AIM OF THE TASK: Take the entries below and print only the lines from the one with "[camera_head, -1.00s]" through the one with "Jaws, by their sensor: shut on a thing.", exactly as they stand, both ends included.

Robot episode data:
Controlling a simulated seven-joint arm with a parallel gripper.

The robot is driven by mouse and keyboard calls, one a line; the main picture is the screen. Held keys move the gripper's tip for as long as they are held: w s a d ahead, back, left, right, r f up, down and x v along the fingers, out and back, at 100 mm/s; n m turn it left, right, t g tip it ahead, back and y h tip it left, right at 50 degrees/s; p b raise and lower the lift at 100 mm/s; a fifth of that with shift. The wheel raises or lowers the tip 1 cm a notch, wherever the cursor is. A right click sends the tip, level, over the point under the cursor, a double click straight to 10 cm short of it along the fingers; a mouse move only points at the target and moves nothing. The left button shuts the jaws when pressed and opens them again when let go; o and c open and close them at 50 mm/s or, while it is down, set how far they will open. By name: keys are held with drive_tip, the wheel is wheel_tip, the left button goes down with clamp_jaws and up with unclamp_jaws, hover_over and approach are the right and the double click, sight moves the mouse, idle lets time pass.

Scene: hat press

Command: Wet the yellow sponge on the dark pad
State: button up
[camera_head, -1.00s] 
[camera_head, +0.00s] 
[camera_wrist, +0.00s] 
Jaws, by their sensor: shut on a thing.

--

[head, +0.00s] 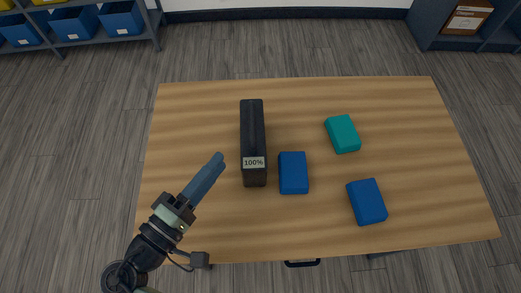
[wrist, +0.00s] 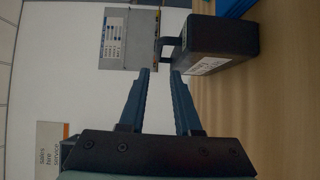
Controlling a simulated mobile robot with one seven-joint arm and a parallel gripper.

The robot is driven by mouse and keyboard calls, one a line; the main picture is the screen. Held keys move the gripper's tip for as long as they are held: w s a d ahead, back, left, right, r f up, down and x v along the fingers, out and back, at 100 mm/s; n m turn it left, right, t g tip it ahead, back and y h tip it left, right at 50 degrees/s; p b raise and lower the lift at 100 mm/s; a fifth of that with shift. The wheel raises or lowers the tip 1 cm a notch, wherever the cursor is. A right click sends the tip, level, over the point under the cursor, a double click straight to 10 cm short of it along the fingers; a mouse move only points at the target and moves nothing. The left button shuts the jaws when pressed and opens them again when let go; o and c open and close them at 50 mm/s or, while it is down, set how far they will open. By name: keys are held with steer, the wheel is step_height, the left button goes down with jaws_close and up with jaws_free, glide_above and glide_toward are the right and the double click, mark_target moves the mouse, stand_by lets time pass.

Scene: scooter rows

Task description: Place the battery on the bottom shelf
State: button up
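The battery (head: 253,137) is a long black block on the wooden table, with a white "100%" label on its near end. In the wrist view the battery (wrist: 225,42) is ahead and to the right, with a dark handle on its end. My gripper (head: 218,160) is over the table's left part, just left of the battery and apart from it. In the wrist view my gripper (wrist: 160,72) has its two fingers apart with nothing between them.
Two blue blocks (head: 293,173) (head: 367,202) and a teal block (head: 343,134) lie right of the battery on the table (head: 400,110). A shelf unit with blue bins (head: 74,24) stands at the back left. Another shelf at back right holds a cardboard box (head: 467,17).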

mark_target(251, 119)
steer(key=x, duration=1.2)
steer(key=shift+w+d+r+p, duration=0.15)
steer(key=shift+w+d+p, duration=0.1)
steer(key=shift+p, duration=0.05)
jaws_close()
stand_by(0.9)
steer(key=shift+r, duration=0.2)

ANSWER TO THE EXERCISE:
[camera_head, -1.00s] 
[camera_head, +0.00s] 
[camera_wrist, +0.00s] 
Jaws, by their sensor: shut on a thing.

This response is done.